-- Start DATA --

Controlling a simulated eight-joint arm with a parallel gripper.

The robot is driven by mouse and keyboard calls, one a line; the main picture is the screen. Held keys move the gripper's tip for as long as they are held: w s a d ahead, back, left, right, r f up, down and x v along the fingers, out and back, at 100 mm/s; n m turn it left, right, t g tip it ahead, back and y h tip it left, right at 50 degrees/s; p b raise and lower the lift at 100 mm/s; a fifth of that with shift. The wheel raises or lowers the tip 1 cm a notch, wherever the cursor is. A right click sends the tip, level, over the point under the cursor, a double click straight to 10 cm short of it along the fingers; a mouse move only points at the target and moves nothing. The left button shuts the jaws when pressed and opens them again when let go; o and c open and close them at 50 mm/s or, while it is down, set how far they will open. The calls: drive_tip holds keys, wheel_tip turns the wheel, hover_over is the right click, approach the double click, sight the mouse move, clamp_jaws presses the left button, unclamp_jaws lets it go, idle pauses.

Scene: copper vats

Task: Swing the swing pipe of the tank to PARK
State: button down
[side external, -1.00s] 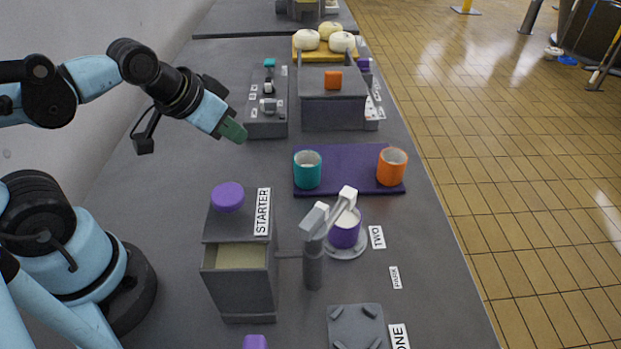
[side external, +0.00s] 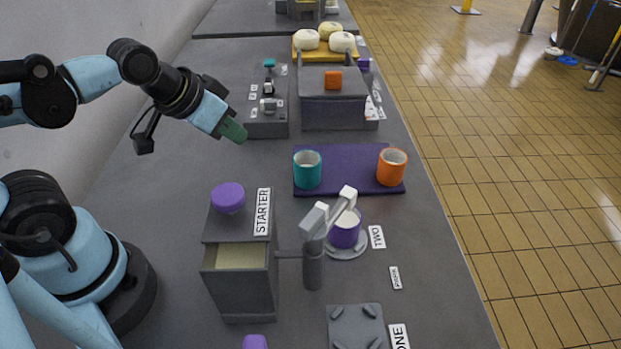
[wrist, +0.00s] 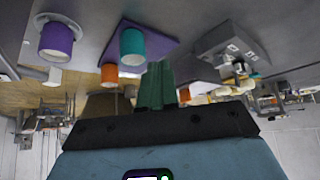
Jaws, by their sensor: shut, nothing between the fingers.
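The tank (side external: 240,275) is a grey box labelled STARTER with a purple knob (side external: 228,197) on top and cream-coloured contents showing in its open front. Its swing pipe (side external: 313,265) stands on a grey post to the right, with a pale arm and a white end block (side external: 348,193). The arm points toward the TWO label (side external: 377,237), its end above the purple cup (side external: 345,232). The PARK label (side external: 396,278) lies between TWO and ONE (side external: 399,337). My gripper (side external: 236,131) is shut and empty, high behind the tank and apart from the pipe. Its green fingers show in the wrist view (wrist: 158,85).
A teal cup (side external: 307,171) and an orange cup (side external: 391,166) stand on a purple mat (side external: 348,158) behind the pipe. A grey square plate (side external: 356,325) is beside ONE. Grey boxes (side external: 331,108) stand farther back. The bench around PARK is clear.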

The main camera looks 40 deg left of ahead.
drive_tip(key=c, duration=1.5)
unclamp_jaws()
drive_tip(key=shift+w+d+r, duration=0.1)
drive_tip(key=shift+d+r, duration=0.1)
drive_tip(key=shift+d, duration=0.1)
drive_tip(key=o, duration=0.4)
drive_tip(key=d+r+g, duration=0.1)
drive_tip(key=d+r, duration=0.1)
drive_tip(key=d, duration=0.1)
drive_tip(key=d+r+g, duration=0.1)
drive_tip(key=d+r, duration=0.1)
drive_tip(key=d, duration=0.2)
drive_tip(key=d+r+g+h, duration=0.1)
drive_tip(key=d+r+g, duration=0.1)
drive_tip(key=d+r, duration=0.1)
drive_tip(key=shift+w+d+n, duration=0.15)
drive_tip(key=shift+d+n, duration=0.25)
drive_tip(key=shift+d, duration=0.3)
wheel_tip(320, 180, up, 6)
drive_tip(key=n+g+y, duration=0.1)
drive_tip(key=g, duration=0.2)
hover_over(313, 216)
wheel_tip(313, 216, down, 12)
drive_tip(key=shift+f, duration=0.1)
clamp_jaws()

-- End DATA --

Your copy of the data above should match it exactly, except that pictures are left out.

* WORKED ANSWER:
Controlling a simulated eight-joint arm with a parallel gripper.

The robot is driven by mouse and keyboard calls, one a line; the main picture is the screen. Held keys move the gripper's tip for as long as they are held: w s a d ahead, back, left, right, r f up, down and x v along the fingers, out and back, at 100 mm/s; n m turn it left, right, t g tip it ahead, back and y h tip it left, right at 50 degrees/s; p b raise and lower the lift at 100 mm/s; a fifth of that with shift. The wheel raises or lowers the tip 1 cm a notch, wherever the cursor is. A right click sends the tip, level, over the point under the cursor, a double click straight to 10 cm short of it along the fingers; a mouse move only points at the target and moves nothing. The left button shuts the jaws when pressed and opens them again when let go; o and c open and close them at 50 mm/s or, while it is down, set how far they will open. The calls: drive_tip holds keys, wheel_tip turns the wheel, hover_over is the right click, approach the double click, sight the mouse move, clamp_jaws presses the left button, unclamp_jaws lets it go, idle pauses.

Scene: copper vats

Task: Swing the swing pipe of the tank to PARK
State: button down
[side external, -1.00s] 
[side external, +0.00s] 
[wrist, +0.00s] 
Jaws, by their sensor: shut, nothing between the fingers.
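The tank (side external: 240,275) is a grey box labelled STARTER with a purple knob (side external: 228,197) on top and cream-coloured contents showing in its open front. Its swing pipe (side external: 313,265) stands on a grey post to the right, with a pale arm and a white end block (side external: 348,193). The arm points toward the TWO label (side external: 377,237), its end above the purple cup (side external: 345,232). The PARK label (side external: 396,278) lies between TWO and ONE (side external: 399,337). My gripper (side external: 236,131) is shut and empty, high behind the tank and apart from the pipe. Its green fingers show in the wrist view (wrist: 158,85).
A teal cup (side external: 307,171) and an orange cup (side external: 391,166) stand on a purple mat (side external: 348,158) behind the pipe. A grey square plate (side external: 356,325) is beside ONE. Grey boxes (side external: 331,108) stand farther back. The bench around PARK is clear.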

The main camera looks 40 deg left of ahead.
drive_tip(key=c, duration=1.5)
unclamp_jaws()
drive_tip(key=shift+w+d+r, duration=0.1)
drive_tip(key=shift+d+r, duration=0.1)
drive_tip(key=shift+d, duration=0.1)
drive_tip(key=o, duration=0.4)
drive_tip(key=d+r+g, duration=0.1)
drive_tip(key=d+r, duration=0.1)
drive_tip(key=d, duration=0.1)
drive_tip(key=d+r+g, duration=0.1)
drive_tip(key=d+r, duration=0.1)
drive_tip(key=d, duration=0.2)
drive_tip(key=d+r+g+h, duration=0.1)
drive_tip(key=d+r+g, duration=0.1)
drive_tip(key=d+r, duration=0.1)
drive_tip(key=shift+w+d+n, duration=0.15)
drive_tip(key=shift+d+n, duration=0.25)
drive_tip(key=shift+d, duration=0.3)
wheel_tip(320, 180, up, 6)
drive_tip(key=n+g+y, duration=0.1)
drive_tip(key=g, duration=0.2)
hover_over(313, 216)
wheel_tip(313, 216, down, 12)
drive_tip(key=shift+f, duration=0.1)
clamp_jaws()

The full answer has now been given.